The Collector is a movie that some of the horror blogs were abuzz about last year, and I'd been wanting to see it, so when I saw it was playing On Demand, I decided to give it a go. And um, I gave it about 45 minutes. Movies like this are so subjective that it's hard to explain my feelings on this particular one. But I'll try.
The Collector is a fairly simple movie. A guy in serious need of money decides to steal a gem from this house he'd been working on. When he goes in, he gradually realizes that the family, who was supposed to be gone on vacation, are actually still in the house, being tortured by a crazy dude who's rigged the whole house with nasty traps.

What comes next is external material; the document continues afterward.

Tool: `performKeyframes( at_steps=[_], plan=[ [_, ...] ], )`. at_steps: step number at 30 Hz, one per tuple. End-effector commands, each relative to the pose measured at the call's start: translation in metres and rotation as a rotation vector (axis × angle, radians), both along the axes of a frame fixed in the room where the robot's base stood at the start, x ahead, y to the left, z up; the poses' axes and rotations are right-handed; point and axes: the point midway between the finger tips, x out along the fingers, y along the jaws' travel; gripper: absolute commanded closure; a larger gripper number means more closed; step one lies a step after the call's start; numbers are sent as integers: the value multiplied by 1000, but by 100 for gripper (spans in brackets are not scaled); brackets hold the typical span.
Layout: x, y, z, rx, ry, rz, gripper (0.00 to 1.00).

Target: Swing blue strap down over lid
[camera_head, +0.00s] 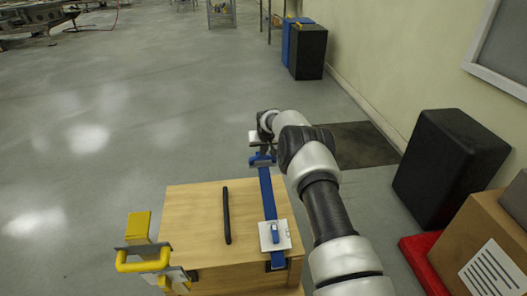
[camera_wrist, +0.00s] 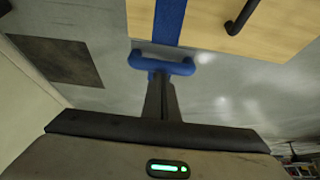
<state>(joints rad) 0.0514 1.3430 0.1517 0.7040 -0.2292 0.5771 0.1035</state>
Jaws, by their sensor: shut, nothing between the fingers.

That's it. Dude tries to save the people in the house without falling into any of the traps. It's a fairly bloody, violent movie, graphic violence, yadayada. I suppose the accepted phrase lately is "torture porn." I think the term came about in response to movies like Hostel and the Saw franchise. And I have to say, I actually liked Hostel. Saw, not so much. But the problem with Saw wasn't the violence, although it was pretty gross, but rather the stoopid-ass twist ending.
The only way I can begin to get my head around the difference between my reaction to The Collector, versus my reaction to Hostel or something like Wolf Creek, is to talk about how you feel when you watch a movie. How you feel about what might or might not be intended. Hostel is a movie that people bag on quite a lot, but in the end, it was telling a story. It didn't feel like the plot was there to hang some gruesome violence onto. There was a story to tell and the violence was there to flesh it out.
Another way to think of it is to think of slasher movies that work and those that don't. Halloween was a movie about the Boogeyman. He happened to kill people, but the movie was meant to scare the bejeebus outta you. Slashers that don't work usually don't work because they feel like someone decided they wanted to off a bunch of teenagers in interesting ways so they wrote some good kills and then pasted some stoopid teenagers into it.
The Collector felt more like the latter. It didn't feel like it was telling a story. And the more I think about it, I don't even know if that's true. All I really know is that the movie was icky. Icky in a way that Hostel wasn't. Even Wolf Creek wasn't. It was nasty and mean-spirited. And I'm not some prude who can't handle nasty and mean-spirited. I just didn't like this brand of it.
And that's still completely inadequate and doesn't really explain why I could watch Hostel and enjoy it but this one squicked me out. And I've been sitting on this review for way too long and I need to just post it. But it's something to revisit in the future.